The trap of rehearsing

Remember that story when you were still a toddler playing in a sandbox in the park, and a bigger kid came over to you and took your toy away? You were so angry and frustrated, and felt helpless… Remember? But are you sure you actually remember this exact moment? Are you convinced that all the details were right? Are you even confident it actually happened in reality and not in your childhood nightmare?

Our memory is horribly unreliable. What is more, we frequently confuse reality and imagination when it comes to something which happened in the past. Memory not rehearsed fades away. On the other hand, memory rehearsed over and over again becomes less of an accurate account of what happened, but rather a story we decided to tell ourselves.

The trap is: it is the story we tell ourselves which is the most powerful.

Any situation which happens affects us not directly, but through the emotions, it causes in us. The curious thing is that the initial emotion as a reaction to a particular situation or event is rather quick and also rapidly disappearing, unless…

Here is an important caveat — unless! Unless we start rehearsing the situation in our heads.

After a very short while it is no longer the fact that causes our emotion, but our interpretation of the fact.

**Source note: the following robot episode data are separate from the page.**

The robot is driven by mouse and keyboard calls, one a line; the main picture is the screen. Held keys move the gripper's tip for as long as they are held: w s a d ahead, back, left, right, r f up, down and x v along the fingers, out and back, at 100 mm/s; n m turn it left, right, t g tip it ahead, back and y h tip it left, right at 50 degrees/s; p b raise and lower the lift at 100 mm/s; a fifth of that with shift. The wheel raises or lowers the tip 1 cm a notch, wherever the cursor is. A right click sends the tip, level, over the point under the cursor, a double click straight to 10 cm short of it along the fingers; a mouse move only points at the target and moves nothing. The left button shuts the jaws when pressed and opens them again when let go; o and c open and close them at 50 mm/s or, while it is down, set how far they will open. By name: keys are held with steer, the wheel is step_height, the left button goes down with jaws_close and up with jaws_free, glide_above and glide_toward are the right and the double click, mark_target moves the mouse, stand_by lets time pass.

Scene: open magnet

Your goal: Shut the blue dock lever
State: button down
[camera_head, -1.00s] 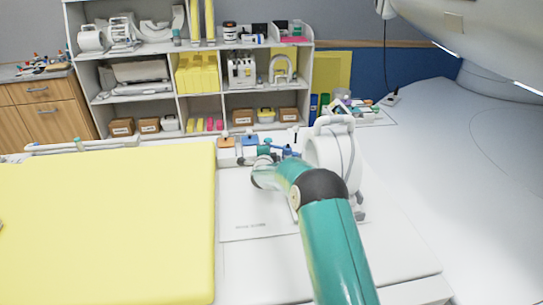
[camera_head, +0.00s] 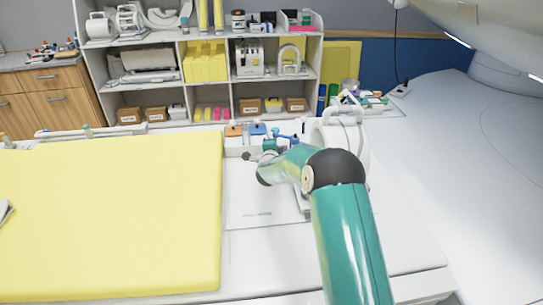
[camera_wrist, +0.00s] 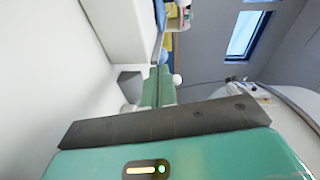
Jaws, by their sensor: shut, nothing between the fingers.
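A yellow pad (camera_head: 110,215) covers the left of the table. Shelves (camera_head: 205,70) stand behind, and the large white magnet (camera_head: 500,30) overhangs the right.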

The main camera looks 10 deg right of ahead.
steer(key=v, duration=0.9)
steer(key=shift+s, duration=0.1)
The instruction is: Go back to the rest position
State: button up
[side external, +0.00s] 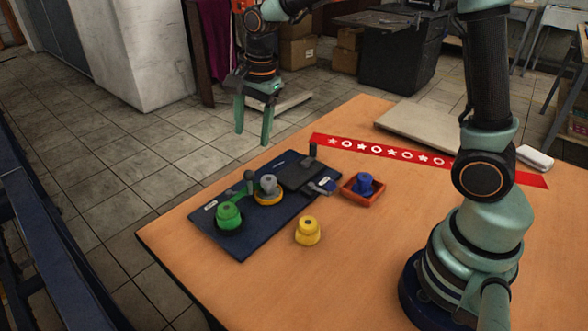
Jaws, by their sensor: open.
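My gripper (254,118) hangs in the air over the far left edge of the wooden table (374,254). Its two green fingers point down and stand apart, with nothing visible between them. The fingertips show above and behind the dark blue mat (240,246), clear of the things on it. My arm reaches across the top of the picture from its base at the right of the table; part of it is cut off by the upper edge.
The mat carries a green knobbed piece (229,216), a grey one (268,185) on a yellow ring, and a dark plate (301,176). A yellow piece (308,232) and a red tray (350,194) holding a blue piece (365,183) stand nearby. A red patterned strip (470,170) lies behind. The front table is clear.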

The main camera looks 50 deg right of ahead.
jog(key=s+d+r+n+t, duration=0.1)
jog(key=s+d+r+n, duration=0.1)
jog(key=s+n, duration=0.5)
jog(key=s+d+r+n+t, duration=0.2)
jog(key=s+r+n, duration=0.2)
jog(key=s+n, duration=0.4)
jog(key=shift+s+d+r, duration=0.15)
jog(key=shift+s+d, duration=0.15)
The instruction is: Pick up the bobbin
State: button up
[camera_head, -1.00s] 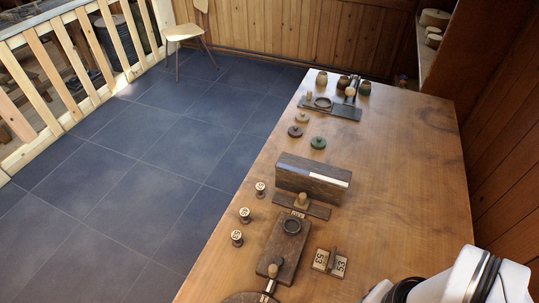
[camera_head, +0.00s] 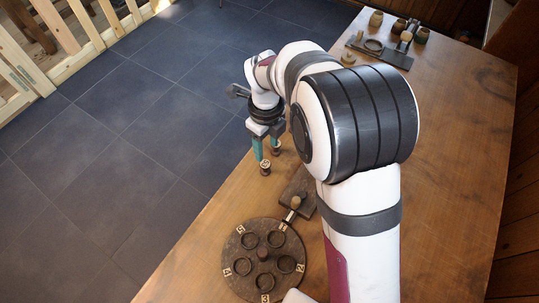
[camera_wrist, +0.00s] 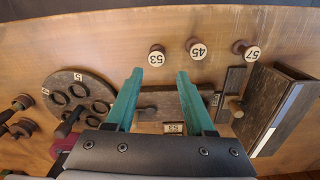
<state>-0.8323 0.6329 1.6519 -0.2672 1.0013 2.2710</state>
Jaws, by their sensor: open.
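Three small bobbins with pale, numbered tops stand in a row near the table's edge: bobbin 53 (camera_wrist: 156,57), bobbin 45 (camera_wrist: 198,50) and bobbin 57 (camera_wrist: 245,50). My gripper (camera_wrist: 159,74) is open, with nothing between its teal fingers. In the wrist view bobbin 53 appears just beyond the fingertips, in line with the gap. In the head view my gripper (camera_head: 267,150) hangs over the table edge, and one bobbin (camera_head: 265,168) shows just below the fingers. Its number is unclear there, and my arm and fingers hide much of the row.
A round dark disc (camera_head: 228,252) with several rings lies nearer the front. A dark board (camera_wrist: 165,97) lies behind the bobbins, with a card marked 53 (camera_wrist: 173,128). A dark upright block (camera_wrist: 290,108) stands at the right. The table's right side (camera_head: 460,150) is clear.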

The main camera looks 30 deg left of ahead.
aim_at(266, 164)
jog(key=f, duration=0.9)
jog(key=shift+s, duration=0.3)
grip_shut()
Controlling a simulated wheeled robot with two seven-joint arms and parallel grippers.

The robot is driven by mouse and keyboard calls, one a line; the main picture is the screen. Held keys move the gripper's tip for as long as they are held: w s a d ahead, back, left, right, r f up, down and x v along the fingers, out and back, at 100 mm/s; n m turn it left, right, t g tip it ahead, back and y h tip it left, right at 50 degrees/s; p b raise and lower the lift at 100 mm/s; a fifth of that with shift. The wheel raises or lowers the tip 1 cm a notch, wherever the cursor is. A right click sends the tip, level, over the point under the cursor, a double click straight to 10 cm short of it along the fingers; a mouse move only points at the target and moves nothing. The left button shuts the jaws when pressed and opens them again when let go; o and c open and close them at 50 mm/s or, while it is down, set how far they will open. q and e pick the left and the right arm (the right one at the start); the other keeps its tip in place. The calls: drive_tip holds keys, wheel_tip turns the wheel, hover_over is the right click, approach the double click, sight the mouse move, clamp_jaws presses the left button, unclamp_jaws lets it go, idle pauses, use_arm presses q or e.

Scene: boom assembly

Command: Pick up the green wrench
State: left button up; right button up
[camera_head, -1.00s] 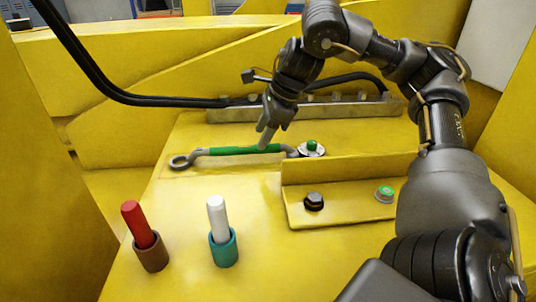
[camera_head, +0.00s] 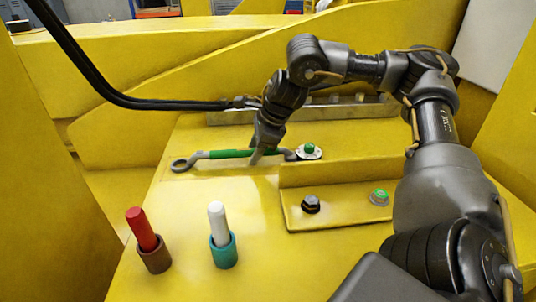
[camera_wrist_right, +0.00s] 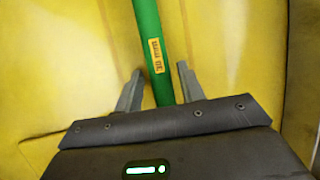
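The green wrench (camera_head: 230,154) lies on the yellow surface, with a grey ring end at the left and its right end near a green-topped bolt. My right gripper (camera_head: 257,158) is at the right part of its green handle, pointing down. In the right wrist view the green handle (camera_wrist_right: 150,45), marked "30 mm", runs between the two fingers of my right gripper (camera_wrist_right: 158,84). The fingers stand apart, with a gap visible on each side of the handle. My left gripper is not in view.
A green-topped bolt (camera_head: 309,151) stands by the wrench's right end. A yellow bracket (camera_head: 340,213) holds a black bolt (camera_head: 311,204) and a green-ringed bolt (camera_head: 379,197). Red (camera_head: 141,230) and white (camera_head: 218,222) pegs stand in holders in front. Black hoses (camera_head: 120,97) run behind.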

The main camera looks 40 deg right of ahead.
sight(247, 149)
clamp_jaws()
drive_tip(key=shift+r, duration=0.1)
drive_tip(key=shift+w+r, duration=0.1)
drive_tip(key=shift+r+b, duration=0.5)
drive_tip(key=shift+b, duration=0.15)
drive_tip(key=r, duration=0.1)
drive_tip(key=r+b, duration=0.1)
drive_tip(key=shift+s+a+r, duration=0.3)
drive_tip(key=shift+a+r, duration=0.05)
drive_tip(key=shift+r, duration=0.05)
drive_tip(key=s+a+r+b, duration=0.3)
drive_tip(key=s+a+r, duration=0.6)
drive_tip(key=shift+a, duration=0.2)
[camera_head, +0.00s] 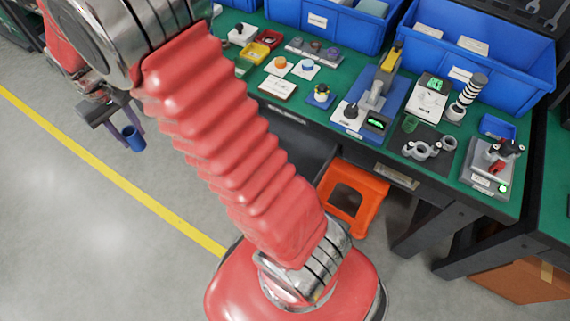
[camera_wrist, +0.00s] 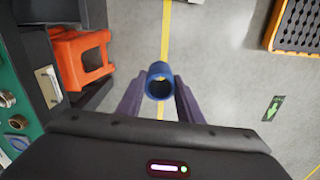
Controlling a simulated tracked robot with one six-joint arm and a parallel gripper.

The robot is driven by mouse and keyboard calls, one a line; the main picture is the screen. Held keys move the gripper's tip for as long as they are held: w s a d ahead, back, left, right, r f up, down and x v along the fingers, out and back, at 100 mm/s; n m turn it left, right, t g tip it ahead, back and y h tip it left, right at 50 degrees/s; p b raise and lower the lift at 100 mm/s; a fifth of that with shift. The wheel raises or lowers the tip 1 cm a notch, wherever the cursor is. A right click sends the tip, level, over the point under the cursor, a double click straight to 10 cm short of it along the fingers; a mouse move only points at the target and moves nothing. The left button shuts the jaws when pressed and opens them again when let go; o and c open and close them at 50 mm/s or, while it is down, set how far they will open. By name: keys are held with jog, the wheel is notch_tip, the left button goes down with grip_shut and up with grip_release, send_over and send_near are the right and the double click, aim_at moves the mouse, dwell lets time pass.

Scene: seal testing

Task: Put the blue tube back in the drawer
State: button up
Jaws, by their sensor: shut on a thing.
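The blue tube (camera_wrist: 158,70) is held between the two dark fingers of my gripper (camera_wrist: 160,95) in the wrist view, its open end facing the camera. In the head view the blue tube (camera_head: 133,137) shows at the left, below my gripper (camera_head: 124,128), over the grey floor and clear of the workbench. The workbench has a front panel with a pale label plate (camera_head: 397,177); it also shows in the wrist view (camera_wrist: 48,86). I cannot tell whether this is a drawer front. No open drawer can be made out. My arm hides part of the bench front.
The green-topped bench (camera_head: 470,180) carries blue bins (camera_head: 480,60), test devices and small parts. An orange step stool (camera_head: 352,195) stands under its front edge and shows in the wrist view (camera_wrist: 82,60). An orange-edged crate (camera_wrist: 295,28) is at upper right there. The floor around the yellow line is clear.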

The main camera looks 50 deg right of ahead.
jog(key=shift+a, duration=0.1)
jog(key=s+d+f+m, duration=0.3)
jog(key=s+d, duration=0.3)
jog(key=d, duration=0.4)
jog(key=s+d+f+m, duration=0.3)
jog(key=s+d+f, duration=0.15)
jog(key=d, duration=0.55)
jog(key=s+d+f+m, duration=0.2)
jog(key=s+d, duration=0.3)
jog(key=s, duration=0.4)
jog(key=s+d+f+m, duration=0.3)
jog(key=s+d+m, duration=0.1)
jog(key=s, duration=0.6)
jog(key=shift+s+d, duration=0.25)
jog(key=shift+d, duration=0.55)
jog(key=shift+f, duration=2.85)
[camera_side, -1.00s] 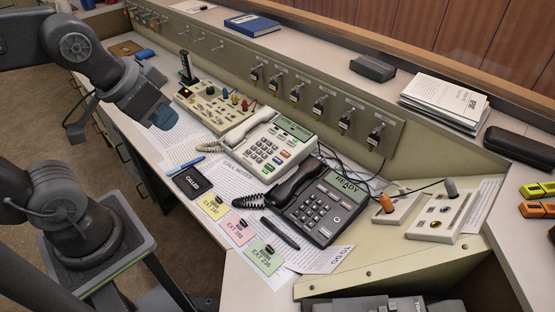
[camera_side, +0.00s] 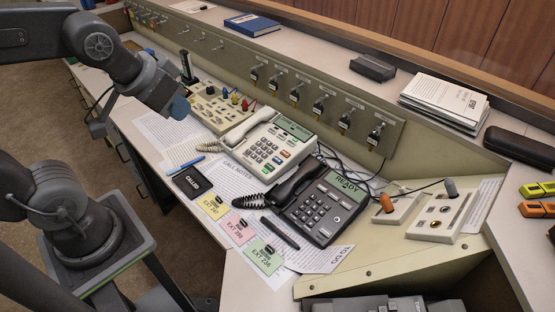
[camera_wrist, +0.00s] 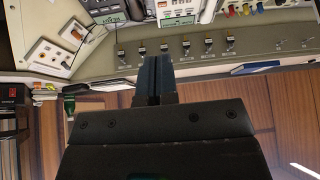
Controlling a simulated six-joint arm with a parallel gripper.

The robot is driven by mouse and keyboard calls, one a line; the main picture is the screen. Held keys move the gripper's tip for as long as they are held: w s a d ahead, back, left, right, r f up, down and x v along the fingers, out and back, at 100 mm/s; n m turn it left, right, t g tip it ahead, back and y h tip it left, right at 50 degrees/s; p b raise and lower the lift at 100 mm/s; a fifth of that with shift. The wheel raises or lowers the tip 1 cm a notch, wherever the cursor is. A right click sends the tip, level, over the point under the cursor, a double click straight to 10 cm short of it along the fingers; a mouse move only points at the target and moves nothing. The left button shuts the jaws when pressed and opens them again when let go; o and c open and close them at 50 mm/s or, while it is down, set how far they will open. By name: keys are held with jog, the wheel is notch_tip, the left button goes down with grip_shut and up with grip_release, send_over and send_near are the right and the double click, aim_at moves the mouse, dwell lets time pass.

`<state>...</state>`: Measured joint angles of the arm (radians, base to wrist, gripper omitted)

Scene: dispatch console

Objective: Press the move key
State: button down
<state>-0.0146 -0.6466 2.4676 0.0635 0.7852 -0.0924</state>
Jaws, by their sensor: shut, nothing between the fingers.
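A dark desk phone (camera_side: 318,210) with a green display reading READY and a keypad sits at the middle of the desk. A cream phone (camera_side: 268,147) with a green display and several coloured keys stands behind it to the left. I cannot read a "move" label on any key in either view. My gripper (camera_side: 181,108) is shut and empty, held above the desk left of the cream phone and apart from both phones. In the wrist view my shut fingers (camera_wrist: 156,62) point up the picture, and the cream phone (camera_wrist: 180,20) is partly cut off at the top edge.
A cream switch box (camera_side: 212,108) with coloured knobs stands near my gripper. A panel of key switches (camera_side: 320,100) runs behind the phones. Cables lie right of the dark phone beside cream jack plates (camera_side: 440,212). Coloured notes (camera_side: 237,228) and a black pen lie in front.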

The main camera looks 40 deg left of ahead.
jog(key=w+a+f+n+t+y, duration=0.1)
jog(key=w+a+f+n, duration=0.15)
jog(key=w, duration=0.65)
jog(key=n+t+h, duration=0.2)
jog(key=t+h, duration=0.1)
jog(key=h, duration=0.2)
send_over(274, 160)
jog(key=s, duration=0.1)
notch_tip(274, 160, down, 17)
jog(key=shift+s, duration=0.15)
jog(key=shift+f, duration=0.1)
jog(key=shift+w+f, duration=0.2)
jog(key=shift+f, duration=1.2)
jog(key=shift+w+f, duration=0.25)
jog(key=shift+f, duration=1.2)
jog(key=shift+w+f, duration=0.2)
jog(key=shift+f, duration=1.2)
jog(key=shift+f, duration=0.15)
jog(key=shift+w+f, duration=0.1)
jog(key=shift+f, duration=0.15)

Look, your boss calls you into the office and tells you that the report you made is total crap. You are insulted, you might disagree, but anyway — you feel embarrassed, sad and… (add whatever is applicable) After the incident, you keep on replaying in your head the whole situation, you start inventing dialogues, which never actually took place in reality and you start thinking about yourself as a total failure not able to complete even the simple task. Or… Maybe you just accept the fact that the report is a crap, ask what needs to be improved, brainstorm what else can be done and just get down to fixing the problem. The choice is yours.

The choice to get into the trap of rehearsing and a downward spiral of negative emotions versus focusing on the fact and how to fix the fact.

They say that time heals. It does, but this comes with a small print. Time heals if you don’t fall into the trap of rehearsing. I do have some painful memories, memories of a loss, which still haunts me from time to time. However, luckily I decided relatively early on that details, accusations, “what ifs” and “why oh whys” are not going to change anything. So I moved on. Some years later I don’t remember the details. I know the fact, it is not going anywhere, but the web of storytelling around it is just not the baggage I want to carry.

To draw the line, we cannot choose what happens to us, but we can choose our reaction. We are not able to choose our emotions, but we can avoid stimulating our emotions by unnecessary rehearsing of (perhaps already partially, or even completely invented) stories.